Equité et égalité des chances
La justice de droit renvoie au principe d’égalité des chances : puisque chacun dispose des mêmes droits et interdits, les situations semblent égalitaires. Chaque enfant, quelque soit l’origine et les conditions de ses parents, se voit notamment offrir l’accès à la même éducation, portée par l’école de la République.
La justice sociale renvoie, quant à elle, à la notion d’équité. En fonction des sensibilités, certains traduisent l’équité comme une égalité de fait, alors que d’autres la définisse comme une récompense aux mérites individuels. Dans le champ économique, ces divergences aboutissent aux politiques sociales versus les politiques libérales.
Nous sommes donc en droit de nous interroger sur la cohérence entre justice sociale et justice légale dans notre société : l’égalité des droits est-elle toujours synonyme d’égalité des chances ? Le principe d’équité, pensé comme récompense aux efforts individuels, doit-il se transmettre sur la génération suivante ? Autrement dit, l’enfant d’un individu ayant réussi a-t-il les mêmes droits et les mêmes chances que les autres ?
Si chacun pourra spontanément répondre oui ou non à la question de l’égalité des droits, il semble acquis qu’une grande majorité répondra par la négative à la question de l’égalité des chances.

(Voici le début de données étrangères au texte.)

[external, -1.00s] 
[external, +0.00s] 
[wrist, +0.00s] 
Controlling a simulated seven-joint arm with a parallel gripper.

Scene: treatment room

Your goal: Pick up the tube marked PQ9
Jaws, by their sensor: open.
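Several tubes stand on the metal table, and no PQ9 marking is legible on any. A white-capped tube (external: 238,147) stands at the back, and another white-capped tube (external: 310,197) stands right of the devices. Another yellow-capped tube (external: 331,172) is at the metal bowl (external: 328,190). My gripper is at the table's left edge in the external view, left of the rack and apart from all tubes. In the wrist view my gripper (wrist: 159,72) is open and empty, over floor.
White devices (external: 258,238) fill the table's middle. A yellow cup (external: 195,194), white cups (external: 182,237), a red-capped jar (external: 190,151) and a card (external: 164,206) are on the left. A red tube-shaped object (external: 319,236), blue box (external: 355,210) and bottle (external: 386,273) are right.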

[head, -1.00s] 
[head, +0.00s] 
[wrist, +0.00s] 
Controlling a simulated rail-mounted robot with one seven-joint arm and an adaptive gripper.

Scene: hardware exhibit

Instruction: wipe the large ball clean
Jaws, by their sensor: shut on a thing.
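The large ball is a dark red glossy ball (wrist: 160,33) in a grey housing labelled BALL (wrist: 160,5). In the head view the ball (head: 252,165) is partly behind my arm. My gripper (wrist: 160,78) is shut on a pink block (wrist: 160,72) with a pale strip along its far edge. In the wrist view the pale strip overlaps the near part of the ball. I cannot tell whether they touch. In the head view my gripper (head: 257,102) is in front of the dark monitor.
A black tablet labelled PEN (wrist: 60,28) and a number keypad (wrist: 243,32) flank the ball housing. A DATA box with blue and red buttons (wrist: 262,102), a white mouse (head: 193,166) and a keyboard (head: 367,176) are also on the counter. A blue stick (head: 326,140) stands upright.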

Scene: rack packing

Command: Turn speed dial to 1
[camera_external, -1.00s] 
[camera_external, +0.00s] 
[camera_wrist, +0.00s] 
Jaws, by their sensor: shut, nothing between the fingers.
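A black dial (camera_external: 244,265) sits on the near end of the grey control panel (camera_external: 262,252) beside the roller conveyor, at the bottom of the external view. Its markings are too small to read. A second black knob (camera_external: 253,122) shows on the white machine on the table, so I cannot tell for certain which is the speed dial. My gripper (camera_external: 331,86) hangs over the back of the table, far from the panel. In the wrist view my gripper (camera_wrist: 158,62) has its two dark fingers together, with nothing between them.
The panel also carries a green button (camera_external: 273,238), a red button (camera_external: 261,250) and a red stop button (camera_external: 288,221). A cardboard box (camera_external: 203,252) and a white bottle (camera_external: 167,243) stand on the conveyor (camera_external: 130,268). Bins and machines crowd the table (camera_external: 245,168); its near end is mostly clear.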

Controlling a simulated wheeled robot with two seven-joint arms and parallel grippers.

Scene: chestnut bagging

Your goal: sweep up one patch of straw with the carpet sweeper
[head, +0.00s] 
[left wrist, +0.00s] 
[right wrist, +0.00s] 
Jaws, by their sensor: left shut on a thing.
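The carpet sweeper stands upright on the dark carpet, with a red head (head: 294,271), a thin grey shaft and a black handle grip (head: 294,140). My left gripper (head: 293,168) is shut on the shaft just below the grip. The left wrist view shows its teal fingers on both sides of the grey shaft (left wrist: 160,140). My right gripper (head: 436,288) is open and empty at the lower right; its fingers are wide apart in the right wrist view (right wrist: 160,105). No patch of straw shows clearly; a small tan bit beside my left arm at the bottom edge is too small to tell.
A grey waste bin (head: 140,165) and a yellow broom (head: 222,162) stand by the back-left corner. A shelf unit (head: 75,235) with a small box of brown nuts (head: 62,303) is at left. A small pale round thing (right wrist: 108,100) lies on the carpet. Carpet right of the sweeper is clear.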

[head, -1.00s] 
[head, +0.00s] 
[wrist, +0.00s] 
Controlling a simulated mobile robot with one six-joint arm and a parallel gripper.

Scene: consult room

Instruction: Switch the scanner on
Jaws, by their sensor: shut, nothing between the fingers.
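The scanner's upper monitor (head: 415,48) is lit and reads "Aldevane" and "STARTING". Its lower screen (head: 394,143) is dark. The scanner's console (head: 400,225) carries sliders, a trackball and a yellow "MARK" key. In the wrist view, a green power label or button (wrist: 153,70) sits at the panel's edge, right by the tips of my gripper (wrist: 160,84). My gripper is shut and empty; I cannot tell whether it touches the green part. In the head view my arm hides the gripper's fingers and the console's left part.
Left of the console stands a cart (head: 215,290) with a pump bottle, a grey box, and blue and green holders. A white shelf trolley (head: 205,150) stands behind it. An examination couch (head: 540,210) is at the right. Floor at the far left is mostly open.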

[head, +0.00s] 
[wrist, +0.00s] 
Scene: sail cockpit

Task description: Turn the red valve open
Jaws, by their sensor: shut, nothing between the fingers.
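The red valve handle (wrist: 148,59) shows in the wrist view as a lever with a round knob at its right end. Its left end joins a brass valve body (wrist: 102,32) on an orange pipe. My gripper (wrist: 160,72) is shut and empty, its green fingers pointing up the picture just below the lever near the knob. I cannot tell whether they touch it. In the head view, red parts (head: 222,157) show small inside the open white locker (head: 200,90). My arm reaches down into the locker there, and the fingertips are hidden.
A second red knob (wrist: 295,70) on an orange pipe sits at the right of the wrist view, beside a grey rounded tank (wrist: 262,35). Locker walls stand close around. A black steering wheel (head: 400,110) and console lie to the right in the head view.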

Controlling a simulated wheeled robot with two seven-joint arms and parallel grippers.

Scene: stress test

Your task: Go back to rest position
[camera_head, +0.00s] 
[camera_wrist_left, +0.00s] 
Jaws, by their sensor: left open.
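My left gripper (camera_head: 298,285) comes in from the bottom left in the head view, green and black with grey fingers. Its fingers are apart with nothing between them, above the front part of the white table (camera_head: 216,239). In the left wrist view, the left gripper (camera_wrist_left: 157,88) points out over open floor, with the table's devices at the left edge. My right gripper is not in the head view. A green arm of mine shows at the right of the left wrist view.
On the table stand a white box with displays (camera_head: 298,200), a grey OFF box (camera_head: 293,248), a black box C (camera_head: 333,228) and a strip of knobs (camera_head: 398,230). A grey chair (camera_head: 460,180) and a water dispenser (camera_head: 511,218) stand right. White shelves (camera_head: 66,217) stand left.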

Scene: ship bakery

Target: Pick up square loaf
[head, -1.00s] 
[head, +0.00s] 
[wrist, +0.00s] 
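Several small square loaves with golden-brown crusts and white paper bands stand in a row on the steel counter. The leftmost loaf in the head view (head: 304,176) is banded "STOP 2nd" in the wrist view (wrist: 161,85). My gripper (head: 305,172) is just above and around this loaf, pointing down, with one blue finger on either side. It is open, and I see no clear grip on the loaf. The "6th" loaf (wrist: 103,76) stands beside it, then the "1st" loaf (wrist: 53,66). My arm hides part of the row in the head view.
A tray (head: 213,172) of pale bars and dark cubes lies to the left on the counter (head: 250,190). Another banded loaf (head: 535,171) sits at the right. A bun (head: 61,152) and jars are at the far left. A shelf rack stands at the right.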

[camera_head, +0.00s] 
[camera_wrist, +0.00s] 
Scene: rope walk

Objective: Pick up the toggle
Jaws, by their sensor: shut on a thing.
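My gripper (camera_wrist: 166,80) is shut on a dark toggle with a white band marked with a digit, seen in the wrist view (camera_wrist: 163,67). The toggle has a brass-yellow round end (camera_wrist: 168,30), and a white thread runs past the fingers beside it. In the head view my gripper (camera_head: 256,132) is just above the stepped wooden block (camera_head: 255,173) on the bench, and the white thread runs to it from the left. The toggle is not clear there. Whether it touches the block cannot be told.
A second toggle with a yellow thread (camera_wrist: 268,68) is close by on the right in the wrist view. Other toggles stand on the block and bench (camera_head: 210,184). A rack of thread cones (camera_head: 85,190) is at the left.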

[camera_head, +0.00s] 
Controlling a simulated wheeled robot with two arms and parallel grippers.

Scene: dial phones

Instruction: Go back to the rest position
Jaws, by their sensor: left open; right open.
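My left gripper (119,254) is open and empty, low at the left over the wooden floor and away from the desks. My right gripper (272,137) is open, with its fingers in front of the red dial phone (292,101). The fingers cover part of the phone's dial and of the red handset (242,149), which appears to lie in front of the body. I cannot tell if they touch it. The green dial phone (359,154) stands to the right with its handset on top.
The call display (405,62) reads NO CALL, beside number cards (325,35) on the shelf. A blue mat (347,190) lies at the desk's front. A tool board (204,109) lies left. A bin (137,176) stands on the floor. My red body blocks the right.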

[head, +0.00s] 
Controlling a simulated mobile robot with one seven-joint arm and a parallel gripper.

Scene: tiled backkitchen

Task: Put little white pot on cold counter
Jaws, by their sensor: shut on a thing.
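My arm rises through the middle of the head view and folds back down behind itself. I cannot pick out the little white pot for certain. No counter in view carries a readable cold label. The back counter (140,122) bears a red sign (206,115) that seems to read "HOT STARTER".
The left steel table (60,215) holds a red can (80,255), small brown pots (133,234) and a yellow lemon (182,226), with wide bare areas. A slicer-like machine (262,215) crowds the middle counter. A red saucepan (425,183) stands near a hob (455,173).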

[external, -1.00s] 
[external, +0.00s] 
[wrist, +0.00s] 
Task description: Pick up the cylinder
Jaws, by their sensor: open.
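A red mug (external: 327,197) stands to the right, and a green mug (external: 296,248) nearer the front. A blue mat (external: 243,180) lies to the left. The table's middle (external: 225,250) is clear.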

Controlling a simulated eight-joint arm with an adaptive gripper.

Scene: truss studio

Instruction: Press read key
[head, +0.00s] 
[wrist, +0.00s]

Ce serait en effet nier les influences de l’environnement sur le devenir d’un enfant. Alors, une seule interrogation semble rester en suspens : acceptera-t-on qu’un enfant est plus de chances qu’un autre, en raison du mérite de ses parents ? Autrement dit, celui qui naît de parents situés en bas de l’échelle sociale, doit-il partir dans la vie avec des ‘handicaps’ ?
Influence des préjugés sur le jugement
Il s’agit ici d’aborder l’autre versant de la justice, c'est-à-dire d’introduire une réflexion sur l’application de la justice légale et du principe d’égalité de droit : chacun a-t-il réellement les mêmes droits devant la justice, quelque soit son origine et sa position sociale ?
De très nombreuses expériences menées en psychologie sociale ont en effet clairement démontré l’influence des stéréotypes sur le jugement : les individus appartenant à des catégories stéréotypiques négatives sont plus souvent jugés coupables et leur peine est souvent plus sévère.
A l’inverse, d’autres expériences ont démontré que ces effets s’annulaient dés lors que le sujet en situation de jugement dispose d’informations individualisantes qui lui permettent de se sentir en capacité de juger. La question centrale est alors de savoir quels critères permettent aux uns et aux autres d’estimer disposer de bases valides et suffisantes pour juger.